Tinder did get a little personal.

For example: "Next time reach out to us first @nancyjosales... that's what journalists typically do." But sometimes when journalists contact subjects they merely get corporate speak. How much more fun it is now to hear something truly unbridled, dripping with passion and anger.

For her part Sales replied: "@Tinder not clear: are you suggesting journalists need your okay to write about you?"

To which Tinder started going on about fairness. Hasn't the company ever heard that all is fair in love and war?

Tinder complained that actually it existed to create connections with people. It said that only 1.7 percent of its users are married, not 30 percent as suggested in one study.
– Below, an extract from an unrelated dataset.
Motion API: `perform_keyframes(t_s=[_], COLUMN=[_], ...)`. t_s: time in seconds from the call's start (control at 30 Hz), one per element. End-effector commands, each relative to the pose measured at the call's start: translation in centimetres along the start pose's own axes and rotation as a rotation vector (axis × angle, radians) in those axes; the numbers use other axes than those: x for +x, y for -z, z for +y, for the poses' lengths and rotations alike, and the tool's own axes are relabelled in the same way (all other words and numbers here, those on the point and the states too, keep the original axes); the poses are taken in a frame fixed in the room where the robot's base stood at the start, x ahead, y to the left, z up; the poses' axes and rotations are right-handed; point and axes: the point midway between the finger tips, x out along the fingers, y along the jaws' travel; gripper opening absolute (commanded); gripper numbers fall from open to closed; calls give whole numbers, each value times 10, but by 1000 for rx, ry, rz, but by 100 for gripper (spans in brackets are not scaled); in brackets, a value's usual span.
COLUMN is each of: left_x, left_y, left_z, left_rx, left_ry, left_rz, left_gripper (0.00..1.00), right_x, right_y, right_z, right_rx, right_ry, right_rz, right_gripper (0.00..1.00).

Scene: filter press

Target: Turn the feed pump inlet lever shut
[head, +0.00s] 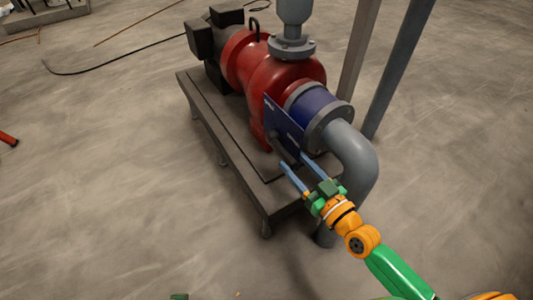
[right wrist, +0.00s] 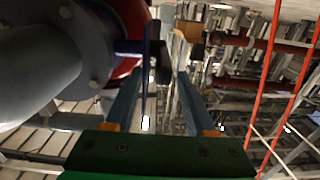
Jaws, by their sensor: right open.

And then it went on. And on. And on.

That's rarely a good policy if you want to win an argument of love. It offered that its service was "about meeting new people for all kinds of reasons. Travel, dating, relationships, friends and a s*** ton of marriages."
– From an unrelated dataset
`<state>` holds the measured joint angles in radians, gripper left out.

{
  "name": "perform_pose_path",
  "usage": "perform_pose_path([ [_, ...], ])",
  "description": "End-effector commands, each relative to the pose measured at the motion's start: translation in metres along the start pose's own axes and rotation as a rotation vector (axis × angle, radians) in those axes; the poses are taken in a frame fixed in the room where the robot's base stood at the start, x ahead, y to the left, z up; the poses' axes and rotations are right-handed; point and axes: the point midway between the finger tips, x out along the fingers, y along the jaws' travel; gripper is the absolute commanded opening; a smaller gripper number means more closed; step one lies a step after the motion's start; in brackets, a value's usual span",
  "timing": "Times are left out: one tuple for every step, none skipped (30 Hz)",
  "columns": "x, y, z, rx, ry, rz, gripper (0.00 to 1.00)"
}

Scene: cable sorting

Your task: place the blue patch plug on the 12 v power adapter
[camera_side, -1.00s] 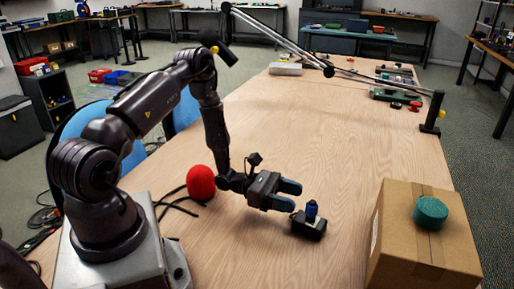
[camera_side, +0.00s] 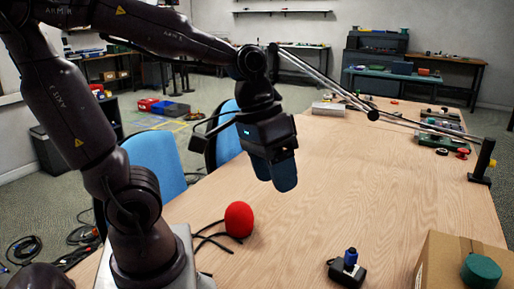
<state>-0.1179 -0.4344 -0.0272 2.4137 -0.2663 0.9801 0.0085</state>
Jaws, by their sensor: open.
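The blue patch plug (camera_side: 351,257) stands upright on top of the black 12 V power adapter (camera_side: 346,273), which lies on the wooden table near the front. My gripper (camera_side: 275,183) is raised well above the table, up and to the left of the plug and adapter. Its fingers point down. It is open and empty, and touches neither object. The gap between its fingers is hard to see from this side.
A red foam ball (camera_side: 239,219) with black cables sits at the table's left edge. A cardboard box (camera_side: 436,262) with a green roll (camera_side: 481,271) on it is at the right. A clamped boom arm (camera_side: 330,82) spans the back. The table's middle is clear.

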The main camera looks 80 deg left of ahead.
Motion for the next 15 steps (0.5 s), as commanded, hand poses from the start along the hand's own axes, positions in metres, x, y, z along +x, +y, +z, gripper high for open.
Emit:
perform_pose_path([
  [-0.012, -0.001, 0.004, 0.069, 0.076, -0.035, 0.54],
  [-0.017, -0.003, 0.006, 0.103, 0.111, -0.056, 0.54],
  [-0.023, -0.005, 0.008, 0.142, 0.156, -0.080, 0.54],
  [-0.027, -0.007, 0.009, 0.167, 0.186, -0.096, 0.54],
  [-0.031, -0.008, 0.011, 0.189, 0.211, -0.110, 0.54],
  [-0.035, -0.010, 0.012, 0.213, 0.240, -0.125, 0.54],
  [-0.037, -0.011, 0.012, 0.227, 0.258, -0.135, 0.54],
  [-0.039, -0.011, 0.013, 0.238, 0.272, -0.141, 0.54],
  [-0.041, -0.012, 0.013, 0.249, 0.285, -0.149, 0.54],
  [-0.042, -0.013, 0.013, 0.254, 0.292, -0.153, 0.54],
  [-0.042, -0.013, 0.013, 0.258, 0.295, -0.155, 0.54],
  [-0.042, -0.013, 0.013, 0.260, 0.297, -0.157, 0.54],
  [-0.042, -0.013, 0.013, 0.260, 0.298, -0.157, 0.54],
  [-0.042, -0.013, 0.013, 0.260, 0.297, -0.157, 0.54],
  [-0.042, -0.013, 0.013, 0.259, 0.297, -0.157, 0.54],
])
I'd like to interject that Tinder is telling (some of) the truth here. My very blessed friend George the engineer encountered his lovely new bride on Tinder. In Istanbul. They just met for lunch. Then lunch turned to dinner. And then dinner turned into a bliss uncharted.

Clearly, the service is so hypnotic, so beautifully gameified that it attracts all comers and all goers.

However, is it entirely wise to mount a series of hissy-tweets aimed at Vanity Fair? I have contacted both publications for their views and will update, should I hear.

Tinder did release a statement to Wired that read: "While reading a recent Vanity Fair article about today's dating culture, we were saddened to see that the article didn't touch upon the positive experiences that the majority of our users encounter daily. Our intention was to highlight the many statistics and amazing stories that are sometimes left unpublished, and, in doing so, we overreacted."

Many things in life, as in love, sadden us. All of us sometimes overreact. It's healthy to know when you have.

There again, hissy-tweets seem to have worked for Donald Trump.